Almut Todorow (Tübingen)

Das Feuilleton der Frankfurter Zeitung während der Weimarer Republik.
Quellenerschließung als Grundlage qualitativer Medienforschung


Die Ausführungen beruhen auf einem mehrjährigen Forschungsprojekt am Seminar für Allgemeine Rhetorik der Universität Tübingen unter seinem Direktor Gert Ueding, das von der DFG unterstützt wurde und inzwischen abgeschlossen ist. Die Ausgangsfragestellung bezog sich auf rhetorische Prozesse in der öffentlichen Meinungsbildung der Massenkommunikation im 20. Jahrhundert. Dabei interessierten weniger Fragen der Informations- und Nachrichtengebung im engeren Sinne - hier verläuft der main-stream der Publizistik- und Kommunikationsforschung - als vielmehr die Meinungsbildungsprozesse in solchen Bereichen der Massenkommunikation, die sich der gesellschaftlichen und kulturellen Begriffsbildung, Interpretation und diskursiven Sinnproduktion explizit zuwenden oder sie implizit betreiben.

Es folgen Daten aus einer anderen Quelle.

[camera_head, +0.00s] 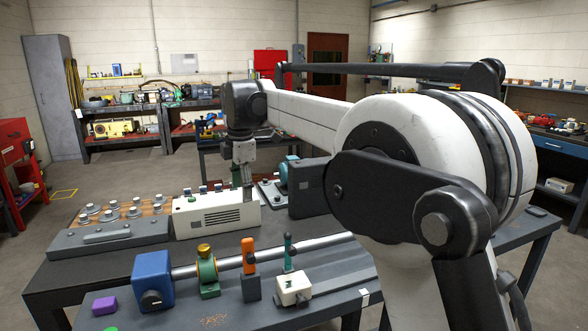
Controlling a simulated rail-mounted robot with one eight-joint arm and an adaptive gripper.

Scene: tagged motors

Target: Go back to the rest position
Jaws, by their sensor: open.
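My arm reaches from the right foreground out over the dark workbench (110,266). My gripper (246,186) hangs from the wrist, pointing down, small in this view. It is open, and I see nothing held in it. It is in front of or just above the cream vented box (212,216); whether it touches the box I cannot tell. Part of the box's right end is hidden behind the gripper. A teal motor (283,178) stands to the right of the gripper, partly hidden by a dark block (308,188).
A blue block (153,278), green ring mount (208,272), orange piece (248,256) and white box (293,289) stand along a shaft in front. A grey fixture with several round knobs (108,214) is at left. Open floor (85,176) lies behind the bench.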

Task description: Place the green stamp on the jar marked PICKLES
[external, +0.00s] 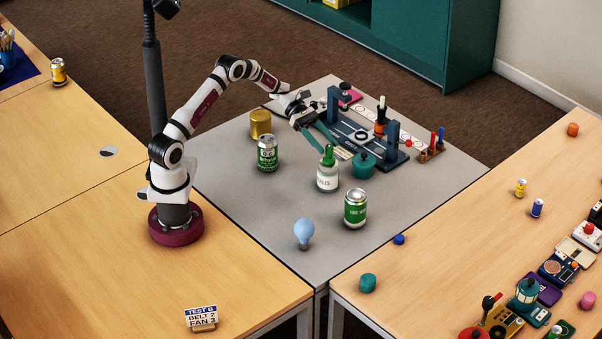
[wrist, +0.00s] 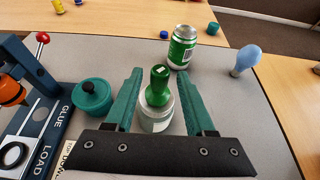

Hier bieten sich das Feuilleton und seine Rhetorik als Forschungsfeld an. Im Feuilleton findet eine kurzzeitige, auf effektive Vermittlung der gesellschaftlichen Alltagspraxis gerichtete Kommunikation ihren Platz, aber auch komplexe Anliegen der Gesellschaft wie ihre Traditionen und Wandlungsprozesse, ihre Machtverhältnisse, Erfahrungen, Moden und Ideologien werden hier erörtert. Das Feuilleton ist eine wichtige Quelle für die Untersuchung massenmedialer Zweck- und Kunstprosa bis hinein in den literarischen und philosophischen Autoren- und Werkkatalog einer Epoche. Das Feuilleton vermittelt damit einen eigenen Zugang zur sprachlichen Formierung von Realitätsvorstellungen, zur Schlagwort- und Toposbildung im publizistischen Diskurs.

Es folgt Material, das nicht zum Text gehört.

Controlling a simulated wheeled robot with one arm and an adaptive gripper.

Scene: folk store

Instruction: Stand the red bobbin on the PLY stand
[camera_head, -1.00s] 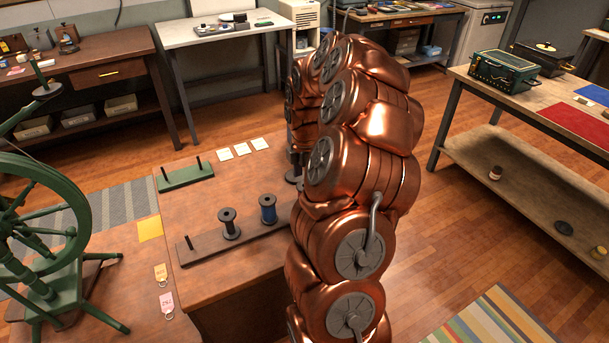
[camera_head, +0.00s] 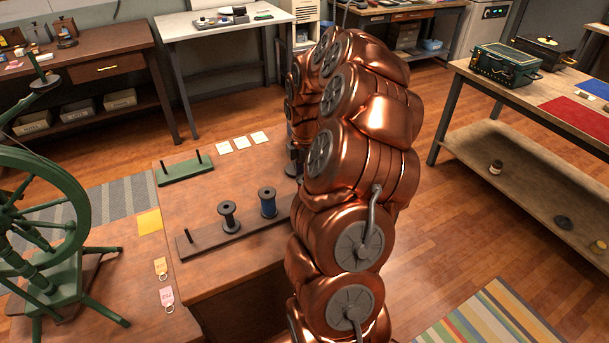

Demgegenüber sind die wissenschaftlichen Kenntnisse über das Feuilleton ganz ungewöhnlich defizient: Die Forschung ist bei einem heute veralteten Stand der 'Feuilletonkunde' der sechziger Jahre stehengeblieben, Quellenforschung bis in die letzten Jahre hinein so gut wie nicht betrieben, die publizistische Wirksamkeit der Tageszeitungsfeuilletons im Fluß der Informationen und Meinungen nicht beachtet worden. Abgesehen von Materialausschnitten in verschiedenen monographisch orientierten Untersuchungen (Feuilletonroman, einzelne Autoren) ist das weitverzweigte, beziehungsreiche Material bislang für keine Zeitung zusammenhängend aufgearbeitet und ausgewertet worden.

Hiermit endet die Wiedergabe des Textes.